Given information
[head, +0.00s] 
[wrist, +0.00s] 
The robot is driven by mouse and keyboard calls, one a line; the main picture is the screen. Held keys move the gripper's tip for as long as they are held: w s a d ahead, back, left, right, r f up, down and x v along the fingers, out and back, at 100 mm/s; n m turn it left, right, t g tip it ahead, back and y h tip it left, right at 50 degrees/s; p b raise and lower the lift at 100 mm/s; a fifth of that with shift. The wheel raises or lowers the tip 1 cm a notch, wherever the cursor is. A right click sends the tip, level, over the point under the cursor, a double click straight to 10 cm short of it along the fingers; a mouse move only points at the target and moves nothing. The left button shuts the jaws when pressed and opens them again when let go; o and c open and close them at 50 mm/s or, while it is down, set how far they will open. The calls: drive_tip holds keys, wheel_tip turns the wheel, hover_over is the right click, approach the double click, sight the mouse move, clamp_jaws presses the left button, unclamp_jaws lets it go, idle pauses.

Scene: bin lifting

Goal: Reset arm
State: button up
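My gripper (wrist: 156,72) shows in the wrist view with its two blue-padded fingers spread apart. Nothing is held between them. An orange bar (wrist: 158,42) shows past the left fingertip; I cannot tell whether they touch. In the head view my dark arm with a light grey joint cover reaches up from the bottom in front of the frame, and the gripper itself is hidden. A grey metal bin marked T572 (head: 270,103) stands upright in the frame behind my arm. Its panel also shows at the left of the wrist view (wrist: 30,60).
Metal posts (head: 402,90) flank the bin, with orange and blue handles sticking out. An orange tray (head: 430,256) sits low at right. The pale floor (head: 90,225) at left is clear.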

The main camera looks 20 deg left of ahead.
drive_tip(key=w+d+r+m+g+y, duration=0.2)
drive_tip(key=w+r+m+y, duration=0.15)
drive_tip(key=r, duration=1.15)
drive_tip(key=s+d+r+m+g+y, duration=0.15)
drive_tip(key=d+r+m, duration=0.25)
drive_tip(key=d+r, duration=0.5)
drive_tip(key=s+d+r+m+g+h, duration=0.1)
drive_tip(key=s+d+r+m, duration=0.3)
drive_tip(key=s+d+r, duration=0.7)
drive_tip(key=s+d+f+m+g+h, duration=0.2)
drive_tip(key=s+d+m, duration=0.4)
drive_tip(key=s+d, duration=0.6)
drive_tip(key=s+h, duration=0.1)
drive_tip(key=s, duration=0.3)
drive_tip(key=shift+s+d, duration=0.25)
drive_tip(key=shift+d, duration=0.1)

Aim of the task
Recite the full listing above exactly.

Task output
[head, +0.00s] 
[wrist, +0.00s] 
The robot is driven by mouse and keyboard calls, one a line; the main picture is the screen. Held keys move the gripper's tip for as long as they are held: w s a d ahead, back, left, right, r f up, down and x v along the fingers, out and back, at 100 mm/s; n m turn it left, right, t g tip it ahead, back and y h tip it left, right at 50 degrees/s; p b raise and lower the lift at 100 mm/s; a fifth of that with shift. The wheel raises or lowers the tip 1 cm a notch, wherever the cursor is. A right click sends the tip, level, over the point under the cursor, a double click straight to 10 cm short of it along the fingers; a mouse move only points at the target and moves nothing. The left button shuts the jaws when pressed and opens them again when let go; o and c open and close them at 50 mm/s or, while it is down, set how far they will open. The calls: drive_tip holds keys, wheel_tip turns the wheel, hover_over is the right click, approach the double click, sight the mouse move, clamp_jaws presses the left button, unclamp_jaws lets it go, idle pauses.

Scene: bin lifting

Goal: Reset arm
State: button up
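My gripper (wrist: 156,72) shows in the wrist view with its two blue-padded fingers spread apart. Nothing is held between them. An orange bar (wrist: 158,42) shows past the left fingertip; I cannot tell whether they touch. In the head view my dark arm with a light grey joint cover reaches up from the bottom in front of the frame, and the gripper itself is hidden. A grey metal bin marked T572 (head: 270,103) stands upright in the frame behind my arm. Its panel also shows at the left of the wrist view (wrist: 30,60).
Metal posts (head: 402,90) flank the bin, with orange and blue handles sticking out. An orange tray (head: 430,256) sits low at right. The pale floor (head: 90,225) at left is clear.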

The main camera looks 20 deg left of ahead.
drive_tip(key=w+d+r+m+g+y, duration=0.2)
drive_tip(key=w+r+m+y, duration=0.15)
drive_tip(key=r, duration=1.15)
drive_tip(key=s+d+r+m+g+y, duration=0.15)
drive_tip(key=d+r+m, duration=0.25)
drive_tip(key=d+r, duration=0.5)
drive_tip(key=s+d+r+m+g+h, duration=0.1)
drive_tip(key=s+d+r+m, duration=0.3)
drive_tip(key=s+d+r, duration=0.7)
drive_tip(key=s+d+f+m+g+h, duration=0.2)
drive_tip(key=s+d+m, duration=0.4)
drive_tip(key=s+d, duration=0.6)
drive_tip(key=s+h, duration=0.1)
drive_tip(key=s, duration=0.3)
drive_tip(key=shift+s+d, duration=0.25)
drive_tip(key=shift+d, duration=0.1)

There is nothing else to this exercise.